The percentage of the total GPU memory currently being used is calculated by dividing the used_memory by the max_memory available on the GPU and multiplying by 100 to express it as a percentage. The result is rounded to three decimal places.
Similarly, the code computes the percentage of the total GPU memory being used for the LoRA model by dividing the memory used for LoRA (used_memory_for_lora) by the max_memory and multiplying by 100 to get the percentage, rounding the result to three decimal places.

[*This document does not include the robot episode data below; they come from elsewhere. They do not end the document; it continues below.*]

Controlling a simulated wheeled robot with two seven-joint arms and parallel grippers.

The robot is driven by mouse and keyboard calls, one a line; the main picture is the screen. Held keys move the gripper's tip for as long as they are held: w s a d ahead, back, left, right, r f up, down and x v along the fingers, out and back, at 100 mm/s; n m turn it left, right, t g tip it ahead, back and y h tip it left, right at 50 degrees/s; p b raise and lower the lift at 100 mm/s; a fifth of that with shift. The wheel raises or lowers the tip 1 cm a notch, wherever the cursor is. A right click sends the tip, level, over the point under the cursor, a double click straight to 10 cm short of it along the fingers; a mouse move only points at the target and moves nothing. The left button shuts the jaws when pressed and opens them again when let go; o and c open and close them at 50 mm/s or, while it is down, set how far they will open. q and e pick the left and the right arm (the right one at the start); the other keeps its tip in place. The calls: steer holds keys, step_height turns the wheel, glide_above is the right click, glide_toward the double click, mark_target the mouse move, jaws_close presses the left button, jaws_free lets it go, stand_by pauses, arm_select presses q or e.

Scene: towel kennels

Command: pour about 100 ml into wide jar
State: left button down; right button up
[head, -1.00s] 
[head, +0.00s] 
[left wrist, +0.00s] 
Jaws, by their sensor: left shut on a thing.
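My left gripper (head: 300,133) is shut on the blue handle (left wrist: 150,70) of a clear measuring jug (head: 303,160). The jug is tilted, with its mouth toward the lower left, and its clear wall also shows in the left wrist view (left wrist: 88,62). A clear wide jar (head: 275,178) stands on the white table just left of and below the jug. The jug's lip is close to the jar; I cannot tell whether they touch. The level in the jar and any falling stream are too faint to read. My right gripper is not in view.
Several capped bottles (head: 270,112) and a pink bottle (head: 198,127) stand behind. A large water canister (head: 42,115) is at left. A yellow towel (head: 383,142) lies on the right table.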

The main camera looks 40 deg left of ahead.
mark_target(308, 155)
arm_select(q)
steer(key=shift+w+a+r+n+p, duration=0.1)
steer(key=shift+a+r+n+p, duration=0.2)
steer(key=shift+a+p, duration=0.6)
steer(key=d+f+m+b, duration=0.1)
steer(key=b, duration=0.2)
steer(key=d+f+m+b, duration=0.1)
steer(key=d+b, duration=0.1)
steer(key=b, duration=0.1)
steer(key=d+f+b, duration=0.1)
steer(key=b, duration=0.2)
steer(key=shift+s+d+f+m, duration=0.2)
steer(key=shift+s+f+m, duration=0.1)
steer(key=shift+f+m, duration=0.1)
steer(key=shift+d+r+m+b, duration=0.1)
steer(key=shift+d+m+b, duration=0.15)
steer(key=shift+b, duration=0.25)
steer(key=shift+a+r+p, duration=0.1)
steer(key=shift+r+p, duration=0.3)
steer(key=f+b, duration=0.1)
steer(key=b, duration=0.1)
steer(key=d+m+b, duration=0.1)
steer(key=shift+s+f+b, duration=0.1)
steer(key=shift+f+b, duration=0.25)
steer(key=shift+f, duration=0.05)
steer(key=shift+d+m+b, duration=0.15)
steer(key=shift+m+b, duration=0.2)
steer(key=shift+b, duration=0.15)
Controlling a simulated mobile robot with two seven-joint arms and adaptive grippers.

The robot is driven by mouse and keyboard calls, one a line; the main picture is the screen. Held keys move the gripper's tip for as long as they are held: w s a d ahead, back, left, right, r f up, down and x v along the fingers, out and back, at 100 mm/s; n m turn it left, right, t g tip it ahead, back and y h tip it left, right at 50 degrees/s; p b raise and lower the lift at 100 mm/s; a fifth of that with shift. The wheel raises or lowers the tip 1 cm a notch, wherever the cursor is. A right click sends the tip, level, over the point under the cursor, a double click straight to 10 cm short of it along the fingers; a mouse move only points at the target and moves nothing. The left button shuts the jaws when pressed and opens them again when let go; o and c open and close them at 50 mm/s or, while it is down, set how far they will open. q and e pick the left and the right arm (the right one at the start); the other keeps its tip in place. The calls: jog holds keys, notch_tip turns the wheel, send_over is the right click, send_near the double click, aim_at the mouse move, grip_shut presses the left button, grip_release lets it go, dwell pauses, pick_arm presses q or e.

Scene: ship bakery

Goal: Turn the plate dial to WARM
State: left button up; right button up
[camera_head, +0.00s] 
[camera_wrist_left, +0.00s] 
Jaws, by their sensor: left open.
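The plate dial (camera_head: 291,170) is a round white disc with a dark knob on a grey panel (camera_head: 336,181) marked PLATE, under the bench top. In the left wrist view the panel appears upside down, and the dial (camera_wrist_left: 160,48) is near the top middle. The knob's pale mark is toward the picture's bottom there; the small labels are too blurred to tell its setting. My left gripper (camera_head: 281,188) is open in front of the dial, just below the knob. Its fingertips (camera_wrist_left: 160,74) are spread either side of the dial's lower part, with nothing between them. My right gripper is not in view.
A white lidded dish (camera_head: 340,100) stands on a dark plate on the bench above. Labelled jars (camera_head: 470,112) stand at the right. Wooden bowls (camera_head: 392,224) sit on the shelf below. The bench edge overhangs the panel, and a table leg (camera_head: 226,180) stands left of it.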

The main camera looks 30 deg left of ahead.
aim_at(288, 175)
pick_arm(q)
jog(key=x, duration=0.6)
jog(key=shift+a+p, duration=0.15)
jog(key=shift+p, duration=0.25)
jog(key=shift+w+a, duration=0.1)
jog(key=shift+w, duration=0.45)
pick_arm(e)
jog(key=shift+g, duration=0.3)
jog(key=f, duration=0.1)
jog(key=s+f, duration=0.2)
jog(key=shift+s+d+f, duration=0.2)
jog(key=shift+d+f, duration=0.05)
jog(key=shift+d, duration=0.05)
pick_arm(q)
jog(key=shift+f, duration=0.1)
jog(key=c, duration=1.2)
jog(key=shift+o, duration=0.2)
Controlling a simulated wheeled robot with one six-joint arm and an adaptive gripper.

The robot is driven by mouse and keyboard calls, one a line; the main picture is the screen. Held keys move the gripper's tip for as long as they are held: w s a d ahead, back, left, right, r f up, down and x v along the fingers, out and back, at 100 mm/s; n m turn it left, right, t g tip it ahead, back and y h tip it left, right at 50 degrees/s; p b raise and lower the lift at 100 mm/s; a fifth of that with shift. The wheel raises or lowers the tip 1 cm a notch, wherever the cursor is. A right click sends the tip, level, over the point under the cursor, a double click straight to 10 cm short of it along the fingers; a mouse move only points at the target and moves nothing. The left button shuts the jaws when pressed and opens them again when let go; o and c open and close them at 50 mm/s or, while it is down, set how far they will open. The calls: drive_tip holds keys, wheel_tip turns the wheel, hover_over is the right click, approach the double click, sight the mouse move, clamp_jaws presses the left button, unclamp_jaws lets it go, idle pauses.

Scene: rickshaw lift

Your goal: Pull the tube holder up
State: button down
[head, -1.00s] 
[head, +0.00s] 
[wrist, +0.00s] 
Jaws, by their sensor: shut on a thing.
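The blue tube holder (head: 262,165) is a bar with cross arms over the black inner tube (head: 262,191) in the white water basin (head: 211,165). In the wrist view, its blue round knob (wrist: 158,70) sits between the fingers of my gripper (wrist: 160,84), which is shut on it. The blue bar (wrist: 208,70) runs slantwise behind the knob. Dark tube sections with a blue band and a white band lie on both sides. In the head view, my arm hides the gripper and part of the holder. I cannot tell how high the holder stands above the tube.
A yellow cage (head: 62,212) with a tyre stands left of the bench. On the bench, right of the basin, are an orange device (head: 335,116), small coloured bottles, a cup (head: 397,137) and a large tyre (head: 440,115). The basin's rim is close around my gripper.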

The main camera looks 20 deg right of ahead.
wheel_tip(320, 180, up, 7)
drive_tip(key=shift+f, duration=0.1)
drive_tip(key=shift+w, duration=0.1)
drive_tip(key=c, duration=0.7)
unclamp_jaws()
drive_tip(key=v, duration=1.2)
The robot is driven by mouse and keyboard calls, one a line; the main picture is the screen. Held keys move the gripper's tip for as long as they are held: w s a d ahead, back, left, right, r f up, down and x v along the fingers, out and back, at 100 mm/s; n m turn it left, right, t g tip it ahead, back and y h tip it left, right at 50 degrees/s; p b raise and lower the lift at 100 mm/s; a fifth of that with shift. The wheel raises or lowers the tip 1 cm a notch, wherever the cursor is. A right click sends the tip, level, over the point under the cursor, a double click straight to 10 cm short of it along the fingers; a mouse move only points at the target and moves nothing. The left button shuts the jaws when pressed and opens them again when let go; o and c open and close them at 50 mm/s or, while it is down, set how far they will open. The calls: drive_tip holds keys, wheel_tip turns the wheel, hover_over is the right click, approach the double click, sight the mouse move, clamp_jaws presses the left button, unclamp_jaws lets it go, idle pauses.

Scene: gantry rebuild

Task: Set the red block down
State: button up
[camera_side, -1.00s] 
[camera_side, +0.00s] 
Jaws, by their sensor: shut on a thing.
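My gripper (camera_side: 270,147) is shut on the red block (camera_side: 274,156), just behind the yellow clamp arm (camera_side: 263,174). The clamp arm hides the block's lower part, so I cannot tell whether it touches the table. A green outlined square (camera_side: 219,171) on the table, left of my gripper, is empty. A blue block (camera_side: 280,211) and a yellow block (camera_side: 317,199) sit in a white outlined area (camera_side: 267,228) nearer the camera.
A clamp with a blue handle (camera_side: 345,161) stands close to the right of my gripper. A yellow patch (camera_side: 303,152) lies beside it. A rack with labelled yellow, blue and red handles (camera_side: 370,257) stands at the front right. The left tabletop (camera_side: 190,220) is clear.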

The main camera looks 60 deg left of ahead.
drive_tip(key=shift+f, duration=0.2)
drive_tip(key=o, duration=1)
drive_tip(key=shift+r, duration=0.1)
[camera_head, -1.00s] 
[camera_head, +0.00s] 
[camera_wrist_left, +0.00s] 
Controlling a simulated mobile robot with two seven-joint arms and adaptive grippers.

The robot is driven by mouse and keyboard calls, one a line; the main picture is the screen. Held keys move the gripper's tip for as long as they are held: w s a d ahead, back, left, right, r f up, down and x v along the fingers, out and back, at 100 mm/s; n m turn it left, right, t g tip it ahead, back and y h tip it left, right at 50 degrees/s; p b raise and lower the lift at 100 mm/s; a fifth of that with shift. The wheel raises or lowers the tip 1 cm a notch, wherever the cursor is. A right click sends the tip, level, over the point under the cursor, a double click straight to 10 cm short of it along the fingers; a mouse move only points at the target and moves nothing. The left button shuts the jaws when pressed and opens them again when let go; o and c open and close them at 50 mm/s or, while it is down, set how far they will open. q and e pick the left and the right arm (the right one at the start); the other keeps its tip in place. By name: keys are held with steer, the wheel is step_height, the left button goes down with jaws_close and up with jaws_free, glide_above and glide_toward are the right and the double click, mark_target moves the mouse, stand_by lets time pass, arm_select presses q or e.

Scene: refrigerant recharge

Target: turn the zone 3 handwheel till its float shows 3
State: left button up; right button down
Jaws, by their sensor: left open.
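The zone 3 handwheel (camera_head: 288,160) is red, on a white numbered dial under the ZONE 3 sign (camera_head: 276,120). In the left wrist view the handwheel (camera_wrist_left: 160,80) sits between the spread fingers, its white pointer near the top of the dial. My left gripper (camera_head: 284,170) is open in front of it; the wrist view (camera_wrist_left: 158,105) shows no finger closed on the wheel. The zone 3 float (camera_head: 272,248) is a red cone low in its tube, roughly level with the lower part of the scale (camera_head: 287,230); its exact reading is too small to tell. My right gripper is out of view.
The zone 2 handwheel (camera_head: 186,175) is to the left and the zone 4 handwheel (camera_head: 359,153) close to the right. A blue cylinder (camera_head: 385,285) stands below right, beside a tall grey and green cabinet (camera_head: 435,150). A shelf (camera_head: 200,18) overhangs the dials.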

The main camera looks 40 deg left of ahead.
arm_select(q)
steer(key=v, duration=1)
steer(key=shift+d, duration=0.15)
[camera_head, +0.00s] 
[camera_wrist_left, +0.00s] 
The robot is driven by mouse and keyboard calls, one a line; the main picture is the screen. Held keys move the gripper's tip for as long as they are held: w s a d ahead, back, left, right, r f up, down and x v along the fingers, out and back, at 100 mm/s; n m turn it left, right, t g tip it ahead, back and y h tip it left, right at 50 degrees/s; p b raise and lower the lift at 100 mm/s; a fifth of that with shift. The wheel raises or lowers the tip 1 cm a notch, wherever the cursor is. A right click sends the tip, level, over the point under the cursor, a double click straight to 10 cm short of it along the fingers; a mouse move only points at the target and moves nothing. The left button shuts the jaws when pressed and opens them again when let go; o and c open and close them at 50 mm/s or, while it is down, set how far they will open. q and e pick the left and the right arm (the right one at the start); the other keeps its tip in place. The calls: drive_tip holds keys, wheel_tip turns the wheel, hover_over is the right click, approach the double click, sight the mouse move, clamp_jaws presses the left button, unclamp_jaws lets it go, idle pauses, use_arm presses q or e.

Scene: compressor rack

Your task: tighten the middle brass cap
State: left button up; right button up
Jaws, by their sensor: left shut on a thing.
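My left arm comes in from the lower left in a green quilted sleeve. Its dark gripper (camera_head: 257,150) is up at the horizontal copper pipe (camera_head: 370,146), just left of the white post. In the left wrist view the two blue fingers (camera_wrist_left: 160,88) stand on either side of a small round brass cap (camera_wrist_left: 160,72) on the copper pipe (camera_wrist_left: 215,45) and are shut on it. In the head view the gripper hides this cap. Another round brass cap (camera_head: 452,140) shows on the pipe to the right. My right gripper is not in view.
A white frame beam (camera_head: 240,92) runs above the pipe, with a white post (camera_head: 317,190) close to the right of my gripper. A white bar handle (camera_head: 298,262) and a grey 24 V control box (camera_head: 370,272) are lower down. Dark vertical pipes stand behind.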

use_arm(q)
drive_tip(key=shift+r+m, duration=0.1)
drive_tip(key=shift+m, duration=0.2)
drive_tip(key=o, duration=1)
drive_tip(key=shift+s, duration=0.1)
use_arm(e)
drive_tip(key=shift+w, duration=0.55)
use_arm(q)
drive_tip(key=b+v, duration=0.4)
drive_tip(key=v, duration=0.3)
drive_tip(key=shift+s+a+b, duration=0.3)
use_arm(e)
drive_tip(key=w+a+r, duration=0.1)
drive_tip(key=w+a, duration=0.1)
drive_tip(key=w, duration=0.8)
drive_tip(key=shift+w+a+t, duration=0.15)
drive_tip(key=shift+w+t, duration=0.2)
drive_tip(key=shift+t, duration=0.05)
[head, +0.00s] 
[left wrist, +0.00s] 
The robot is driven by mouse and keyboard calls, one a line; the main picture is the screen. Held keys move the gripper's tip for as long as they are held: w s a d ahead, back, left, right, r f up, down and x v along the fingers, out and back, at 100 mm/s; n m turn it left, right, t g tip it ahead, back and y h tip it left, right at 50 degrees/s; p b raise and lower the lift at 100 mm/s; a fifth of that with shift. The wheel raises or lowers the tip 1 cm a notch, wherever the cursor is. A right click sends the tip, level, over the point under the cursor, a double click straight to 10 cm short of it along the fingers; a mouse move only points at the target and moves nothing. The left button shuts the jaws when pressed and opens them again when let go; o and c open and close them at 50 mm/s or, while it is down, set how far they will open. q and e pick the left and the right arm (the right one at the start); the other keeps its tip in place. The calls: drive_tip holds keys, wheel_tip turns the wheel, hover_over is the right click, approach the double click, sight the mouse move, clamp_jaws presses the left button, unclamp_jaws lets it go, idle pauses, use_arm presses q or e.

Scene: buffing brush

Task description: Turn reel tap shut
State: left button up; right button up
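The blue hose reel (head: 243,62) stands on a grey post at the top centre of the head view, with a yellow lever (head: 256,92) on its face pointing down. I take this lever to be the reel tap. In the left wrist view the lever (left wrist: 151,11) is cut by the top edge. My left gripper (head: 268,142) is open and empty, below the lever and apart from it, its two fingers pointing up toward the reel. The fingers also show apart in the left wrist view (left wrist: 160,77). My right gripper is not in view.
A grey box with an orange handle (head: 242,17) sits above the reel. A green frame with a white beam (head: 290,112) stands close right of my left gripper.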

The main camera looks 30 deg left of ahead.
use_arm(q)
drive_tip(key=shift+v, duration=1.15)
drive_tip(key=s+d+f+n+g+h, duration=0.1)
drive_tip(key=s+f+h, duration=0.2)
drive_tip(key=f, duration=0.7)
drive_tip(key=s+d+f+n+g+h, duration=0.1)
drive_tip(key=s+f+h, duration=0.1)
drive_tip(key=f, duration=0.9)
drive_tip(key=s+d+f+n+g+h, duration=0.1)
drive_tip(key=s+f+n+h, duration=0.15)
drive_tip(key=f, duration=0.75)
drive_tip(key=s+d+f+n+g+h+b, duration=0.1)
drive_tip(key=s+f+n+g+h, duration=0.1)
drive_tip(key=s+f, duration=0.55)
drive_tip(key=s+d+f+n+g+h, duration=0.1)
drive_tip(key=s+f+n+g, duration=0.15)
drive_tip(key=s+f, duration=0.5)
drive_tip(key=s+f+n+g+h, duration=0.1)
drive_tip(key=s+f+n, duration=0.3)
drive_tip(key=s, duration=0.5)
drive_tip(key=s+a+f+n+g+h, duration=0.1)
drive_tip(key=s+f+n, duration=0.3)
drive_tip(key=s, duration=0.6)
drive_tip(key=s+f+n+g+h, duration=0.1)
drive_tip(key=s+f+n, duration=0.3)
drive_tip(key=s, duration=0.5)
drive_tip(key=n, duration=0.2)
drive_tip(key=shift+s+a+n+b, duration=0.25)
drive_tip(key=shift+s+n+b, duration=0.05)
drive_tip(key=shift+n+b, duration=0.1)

The total time taken for training is printed in seconds and retrieved from the trainer_stats object, which contains metrics related to the training session. Additionally, the total training time is printed in minutes, converting seconds to minutes by dividing by 60 and rounding to two decimal places for a more human-readable format.
The peak reserved memory in gigabytes is outputted, providing an overview of the maximum memory usage during the training process. The peak reserved memory specifically for the LoRA model is also printed in gigabytes, helping to understand how much memory the LoRA adaptation is consuming.
Finally, the peak reserved memory is expressed as a percentage of the maximum memory available on the GPU, which is useful for assessing how efficiently the GPU memory is being utilised. The peak reserved memory for training is also printed as a percentage of the maximum memory, providing insight into the memory overhead introduced by the LoRA model.